A right whale sighting here and there is to be expected, McCarron said. But she believes the data will ultimately show what fishermen already believe to be true.

“I think it’s the hope of most Maine lobstermen that it’s going to document what their knowledge about the ocean and right whales tells them, that right whales are very rare.”

So rare, in fact, that many seasoned lobstermen say they’ve never seen one in Maine waters.

Researchers say that claim is not surprising, as most lobster fishing boats are too close to the water to provide a view of the whales, which feed about four feet below the surface.

It’s also often difficult to spot right whales in the ocean, even when you’re looking for them, said Orla O’Brien, who leads aerial surveys for the New England Aquarium.

The aquarium has added new surveillance flights over the Gulf of Maine this summer, and earlier this month, O’Brien spotted a right whale named Butterfly nursing her calf about 15 miles southeast of Jonesport.

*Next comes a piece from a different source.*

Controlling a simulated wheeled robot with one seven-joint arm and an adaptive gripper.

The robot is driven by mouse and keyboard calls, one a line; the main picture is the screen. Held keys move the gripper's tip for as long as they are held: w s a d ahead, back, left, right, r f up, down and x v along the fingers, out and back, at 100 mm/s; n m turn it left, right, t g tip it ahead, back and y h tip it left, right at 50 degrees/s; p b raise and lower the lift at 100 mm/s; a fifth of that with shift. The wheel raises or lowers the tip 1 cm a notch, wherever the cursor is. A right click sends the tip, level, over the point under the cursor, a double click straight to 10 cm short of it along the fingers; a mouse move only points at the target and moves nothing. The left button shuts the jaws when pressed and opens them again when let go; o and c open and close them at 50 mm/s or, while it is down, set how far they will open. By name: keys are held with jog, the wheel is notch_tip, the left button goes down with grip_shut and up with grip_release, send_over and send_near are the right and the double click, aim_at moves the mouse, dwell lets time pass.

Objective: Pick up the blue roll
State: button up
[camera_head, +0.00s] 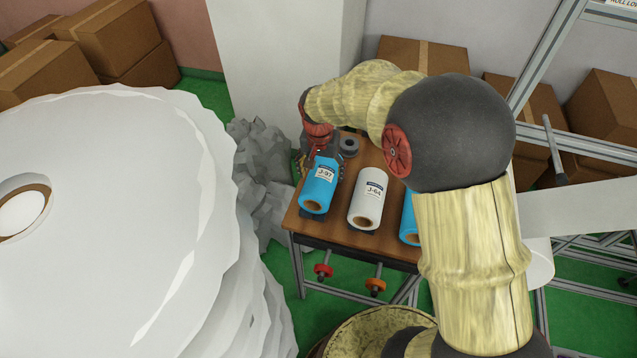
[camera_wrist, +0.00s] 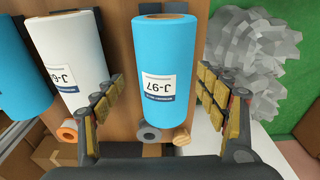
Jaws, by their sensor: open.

“We’re covering a huge area; Maine is gigantic,” she said. “So seeing the mom-calf pair is kind of an indication that that’s one sighting. It probably means there might be other sightings out there that we don’t catch.”

Having more eyes on the Gulf of Maine, however, will help. And O’Brien said the additional information coming from the state of Maine should help scientists better monitor the species and track their behavior through changing environmental conditions.

But the data gathered in the coming months will provide a more accurate picture of what’s really happening in the Gulf of Maine, Leiter said.

“The research will tell us. We’re out here to figure this out, where they are and when,” she said. “And we know we’ve had occasional single animals visiting the Gulf of Maine at really odd times, and this will help us kind of suss some of that out and figure out what is going on. It’s the truth, and that’s what we’re interested in.”

DMR officials acknowledge their time is relatively limited. While Congress paused federal restrictions on the lobster fishery through 2028, the National Marine Fisheries Service has said it wants to restart discussions next fall about a new set of rules to protect right whales from entanglement.